→ Direction: Copy the data that follows, character for character, minus the pictures.

→ Input rows:
● ● ●

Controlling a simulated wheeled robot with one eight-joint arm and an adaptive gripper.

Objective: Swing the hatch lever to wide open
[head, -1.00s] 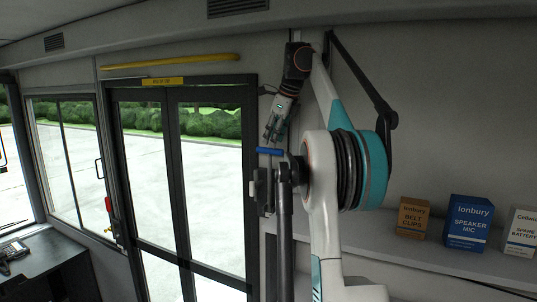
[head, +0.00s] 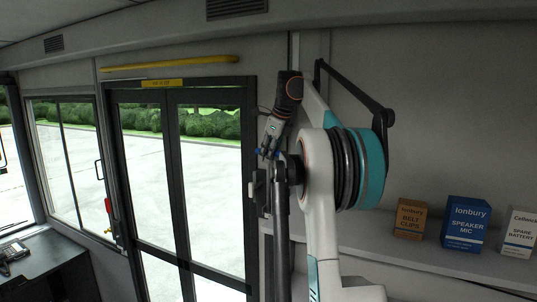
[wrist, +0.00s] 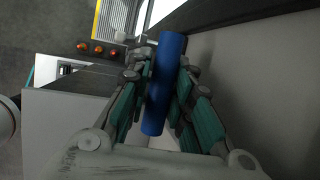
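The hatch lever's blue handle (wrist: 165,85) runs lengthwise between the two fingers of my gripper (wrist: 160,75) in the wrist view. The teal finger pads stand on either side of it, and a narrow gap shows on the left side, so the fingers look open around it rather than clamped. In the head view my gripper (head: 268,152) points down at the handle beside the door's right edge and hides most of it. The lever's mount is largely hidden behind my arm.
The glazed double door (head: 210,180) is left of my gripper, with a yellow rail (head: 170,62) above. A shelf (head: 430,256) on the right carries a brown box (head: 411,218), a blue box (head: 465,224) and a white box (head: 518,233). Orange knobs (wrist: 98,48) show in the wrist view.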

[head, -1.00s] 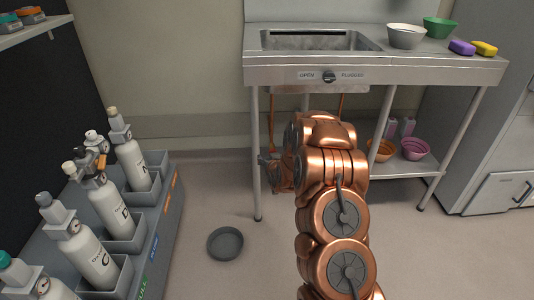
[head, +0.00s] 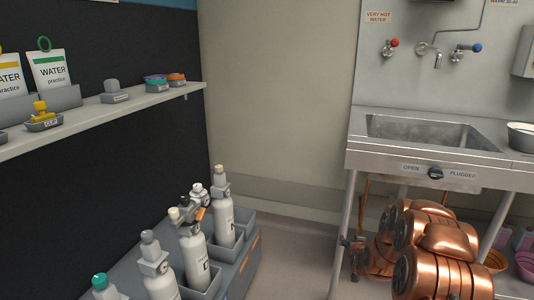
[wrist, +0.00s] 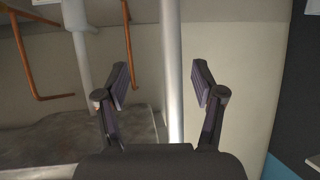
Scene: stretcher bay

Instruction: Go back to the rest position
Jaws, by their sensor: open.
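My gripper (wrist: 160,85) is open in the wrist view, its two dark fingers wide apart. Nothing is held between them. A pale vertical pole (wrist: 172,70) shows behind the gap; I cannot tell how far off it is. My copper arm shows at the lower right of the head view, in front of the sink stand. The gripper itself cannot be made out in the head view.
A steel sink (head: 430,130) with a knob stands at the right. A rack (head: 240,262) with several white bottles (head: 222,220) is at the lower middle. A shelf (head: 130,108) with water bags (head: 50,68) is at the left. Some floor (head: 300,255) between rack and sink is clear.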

● ● ●

→ Solution to this problem:
Controlling a simulated wheeled robot with one eight-joint arm and an adaptive gripper.

Objective: Swing the hatch lever to wide open
[head, -1.00s] 
[head, +0.00s] 
[wrist, +0.00s] 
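The hatch lever's blue handle (wrist: 165,85) runs lengthwise between the two fingers of my gripper (wrist: 160,75) in the wrist view. The teal finger pads stand on either side of it, and a narrow gap shows on the left side, so the fingers look open around it rather than clamped. In the head view my gripper (head: 268,152) points down at the handle beside the door's right edge and hides most of it. The lever's mount is largely hidden behind my arm.
The glazed double door (head: 210,180) is left of my gripper, with a yellow rail (head: 170,62) above. A shelf (head: 430,256) on the right carries a brown box (head: 411,218), a blue box (head: 465,224) and a white box (head: 518,233). Orange knobs (wrist: 98,48) show in the wrist view.

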[head, -1.00s] 
[head, +0.00s] 
[wrist, +0.00s] 
Scene: stretcher bay

Instruction: Go back to the rest position
Jaws, by their sensor: open.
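My gripper (wrist: 160,85) is open in the wrist view, its two dark fingers wide apart. Nothing is held between them. A pale vertical pole (wrist: 172,70) shows behind the gap; I cannot tell how far off it is. My copper arm shows at the lower right of the head view, in front of the sink stand. The gripper itself cannot be made out in the head view.
A steel sink (head: 430,130) with a knob stands at the right. A rack (head: 240,262) with several white bottles (head: 222,220) is at the lower middle. A shelf (head: 130,108) with water bags (head: 50,68) is at the left. Some floor (head: 300,255) between rack and sink is clear.

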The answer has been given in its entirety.